Investissements en 2021 : quelle stratégie pour Chanel ?
Puisque Chanel n’investit pas dans le e-commerce, à quoi correspond cette augmentation des capitaux mobilisés ? Chanel investit sur son réseau retail. La marque ambitionnait d’enregistrer 80% de ses ventes en local pour s’émanciper de la clientèle touristique. Depuis 2020, c’est désormais une réalité sur la zone Asie.
Les investissements serviront en priorité à consolider le réseau physique. Chanel prévoit d’ouvrir de nouveaux points de vente pour la parfumerie et les cosmétiques. Elle compte aussi capitaliser sur le succès de ses collections de haute joaillerie et d’horlogerie. En 2022, Chanel ouvrira une boutique à Los Angeles. La maison prévoit aussi d’acquérir sa boutique londonienne de New Bond Street. Et plusieurs points de vente du réseau devraient bénéficier d’une refonte.

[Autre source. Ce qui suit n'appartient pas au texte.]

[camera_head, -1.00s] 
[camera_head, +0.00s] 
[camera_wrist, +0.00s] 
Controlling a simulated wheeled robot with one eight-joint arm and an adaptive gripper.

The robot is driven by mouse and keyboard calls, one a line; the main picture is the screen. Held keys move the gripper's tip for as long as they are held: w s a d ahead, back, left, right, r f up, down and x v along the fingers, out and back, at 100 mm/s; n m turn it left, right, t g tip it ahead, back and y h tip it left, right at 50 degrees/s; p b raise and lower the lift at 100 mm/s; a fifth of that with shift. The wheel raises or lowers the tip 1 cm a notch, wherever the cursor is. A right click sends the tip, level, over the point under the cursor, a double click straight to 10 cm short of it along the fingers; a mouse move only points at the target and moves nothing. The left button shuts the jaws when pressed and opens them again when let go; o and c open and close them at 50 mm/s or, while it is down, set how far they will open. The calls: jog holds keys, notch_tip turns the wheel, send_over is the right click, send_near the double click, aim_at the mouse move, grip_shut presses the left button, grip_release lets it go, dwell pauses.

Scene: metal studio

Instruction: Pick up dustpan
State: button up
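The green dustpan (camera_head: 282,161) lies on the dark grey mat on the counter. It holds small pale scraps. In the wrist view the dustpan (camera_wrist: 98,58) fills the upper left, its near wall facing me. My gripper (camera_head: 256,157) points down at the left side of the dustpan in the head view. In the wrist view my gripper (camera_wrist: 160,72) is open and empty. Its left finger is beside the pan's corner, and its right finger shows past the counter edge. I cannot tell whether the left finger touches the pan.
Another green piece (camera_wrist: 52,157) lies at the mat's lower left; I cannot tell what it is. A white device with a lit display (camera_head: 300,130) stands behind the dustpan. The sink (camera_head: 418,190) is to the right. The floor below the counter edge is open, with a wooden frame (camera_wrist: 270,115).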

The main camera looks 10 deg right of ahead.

Une partie des investissements devra aussi renforcer les applications servicielles. Chanel veut déployer un service de conciergerie pour accompagner ses clients, ainsi qu’une application de conseil de vente à distance. Plusieurs outils de fashion tech et de beauty tech devraient aussi voir le jour ces prochaines années. Enfin, Chanel compte accélérer ses investissements en matière de développement durable pour réduire son empreinte carbone. La marque vient d’ailleurs d’adopter de nouvelles ambitions, en collaboration avec l’initiative Science Based Targets.
En complément, la maison entend bien réaffirmer son esprit d’indépendance. Non seulement Philippe Blondiaux a balayé toute idée de rachat de Chanel par un groupe de luxe, mais la maison continue d’investir pour assurer sa chaine d’approvisionnement. Dernier projet en date : Chanel a investi dans une ferme aux camélias, située dans les Landes, pour garantir les besoins de sa fabrication de parfums.